Released on the 22nd of February, this version brings a new feature: the ability to allow a set of applications to get read access to all event types, overriding individual event types’ authorization policies, for archival purposes.

At Zalando, we maintain a data lake, where data is stored and made available to authorised users for analysis. One of the preferred ways to get data into the data lake is to push it to our deployment of Nakadi. Events are then consumed by the data lake ingestion applications, and saved there. Over time, we have noticed that event type owners, when setting or updating their event types’ authorisation policies, would on occasion forget to whitelist the data lake applications, causing delays in data ingestion. Another issue we noticed is that, should the data lake team use a different application to ingest data (they actually use several applications, working together), they would have to contact the owners of all event types from which data is ingested – that’s a lot of people, and a huge burden.

So, we decided to allow these applications to bypass the event types’ authorization policies, such that event type owners would not accidentally block the data lake’s read access. In a future release, we could add a way for the event type owner to indicate that they do not want their data ingested into the data lake.
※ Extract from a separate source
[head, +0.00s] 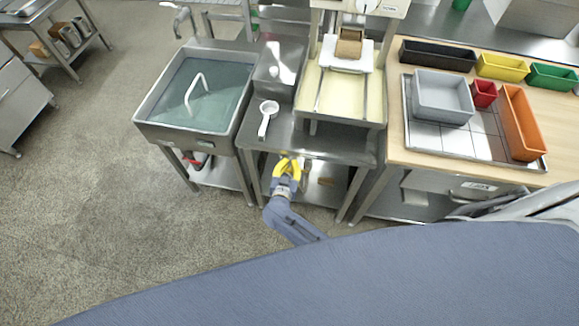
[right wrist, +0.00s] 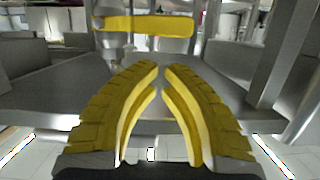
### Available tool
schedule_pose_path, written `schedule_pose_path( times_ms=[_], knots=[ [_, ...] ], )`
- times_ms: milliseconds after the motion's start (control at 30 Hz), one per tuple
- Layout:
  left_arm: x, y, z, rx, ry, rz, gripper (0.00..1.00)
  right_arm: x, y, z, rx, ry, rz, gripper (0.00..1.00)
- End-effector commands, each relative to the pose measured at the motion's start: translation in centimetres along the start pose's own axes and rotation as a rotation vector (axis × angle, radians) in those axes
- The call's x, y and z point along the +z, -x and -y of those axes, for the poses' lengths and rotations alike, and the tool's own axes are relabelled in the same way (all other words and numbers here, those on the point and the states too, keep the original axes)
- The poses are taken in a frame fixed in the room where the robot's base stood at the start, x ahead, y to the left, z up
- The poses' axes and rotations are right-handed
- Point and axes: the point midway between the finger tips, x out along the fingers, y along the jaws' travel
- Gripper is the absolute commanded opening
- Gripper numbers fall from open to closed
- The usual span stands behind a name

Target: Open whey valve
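My right gripper (head: 287,165) is in front of the steel stand left of the middle in the head view, near the front edge of its top. In the right wrist view its yellow fingers (right wrist: 161,68) converge until the tips nearly meet, with nothing between them. A horizontal yellow bar (right wrist: 148,26), which looks like a valve handle, lies ahead and slightly left of the fingertips, apart from them. I cannot tell for certain that it is the whey valve. My left gripper is not in view.
A steel sink (head: 205,92) holding water stands left of the stand, with a red part (head: 196,161) below it. A white ladle (head: 267,117) lies on the stand top (head: 345,148). A wooden table (head: 397,140) with coloured bins is at right. Open floor (head: 105,190) lies at left.

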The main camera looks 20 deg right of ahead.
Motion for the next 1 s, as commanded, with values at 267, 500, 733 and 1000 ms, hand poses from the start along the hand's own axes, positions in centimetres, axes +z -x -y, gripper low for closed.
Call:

We also added an optional warning header, sent when an event type is created or updated. We use it to remind our users that their data may be archived, even if the archiving application is not whitelisted for their event type. You can choose the message you want – or no message at all.

And that’s it for February. If you would like to contribute to Nakadi, please feel free to browse the issues on github, especially those marked with the “help wanted” tag. If you would like to implement a large new feature, please open an issue first to discuss it, so we can all agree on what it should look like. We very much welcome all sorts of contributions: not just code, but also documentation, help with the website, etc.